What to work on: In the listing below, find every line containing "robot" and copy it out.

Source excerpt:
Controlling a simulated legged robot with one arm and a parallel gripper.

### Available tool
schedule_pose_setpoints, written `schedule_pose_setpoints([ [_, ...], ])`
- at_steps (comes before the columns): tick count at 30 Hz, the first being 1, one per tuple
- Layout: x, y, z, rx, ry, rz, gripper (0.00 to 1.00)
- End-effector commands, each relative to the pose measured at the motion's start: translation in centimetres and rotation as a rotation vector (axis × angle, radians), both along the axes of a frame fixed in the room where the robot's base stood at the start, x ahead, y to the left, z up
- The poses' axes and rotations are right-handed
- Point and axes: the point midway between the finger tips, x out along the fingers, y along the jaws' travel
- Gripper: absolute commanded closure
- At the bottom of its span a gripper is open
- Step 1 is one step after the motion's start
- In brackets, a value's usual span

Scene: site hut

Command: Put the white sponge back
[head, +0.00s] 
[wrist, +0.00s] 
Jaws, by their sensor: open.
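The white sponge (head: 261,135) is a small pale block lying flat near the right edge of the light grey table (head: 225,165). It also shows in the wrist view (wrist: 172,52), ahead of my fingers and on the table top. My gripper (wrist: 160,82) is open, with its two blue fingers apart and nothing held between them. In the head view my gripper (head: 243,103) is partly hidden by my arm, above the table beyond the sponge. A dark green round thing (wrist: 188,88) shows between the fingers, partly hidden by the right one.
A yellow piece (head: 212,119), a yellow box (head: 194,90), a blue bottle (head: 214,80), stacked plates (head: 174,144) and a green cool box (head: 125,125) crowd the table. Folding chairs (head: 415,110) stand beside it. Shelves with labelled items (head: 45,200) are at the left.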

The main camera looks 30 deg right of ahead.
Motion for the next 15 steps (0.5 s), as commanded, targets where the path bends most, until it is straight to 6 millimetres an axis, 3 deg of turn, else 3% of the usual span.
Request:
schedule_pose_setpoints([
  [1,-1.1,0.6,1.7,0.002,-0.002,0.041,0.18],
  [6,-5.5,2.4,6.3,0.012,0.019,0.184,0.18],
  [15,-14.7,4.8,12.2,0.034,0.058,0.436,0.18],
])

Output below:
Controlling a simulated legged robot with one arm and a parallel gripper.
- End-effector commands, each relative to the pose measured at the motion's start: translation in centimetres and rotation as a rotation vector (axis × angle, radians), both along the axes of a frame fixed in the room where the robot's base stood at the start, x ahead, y to the left, z up

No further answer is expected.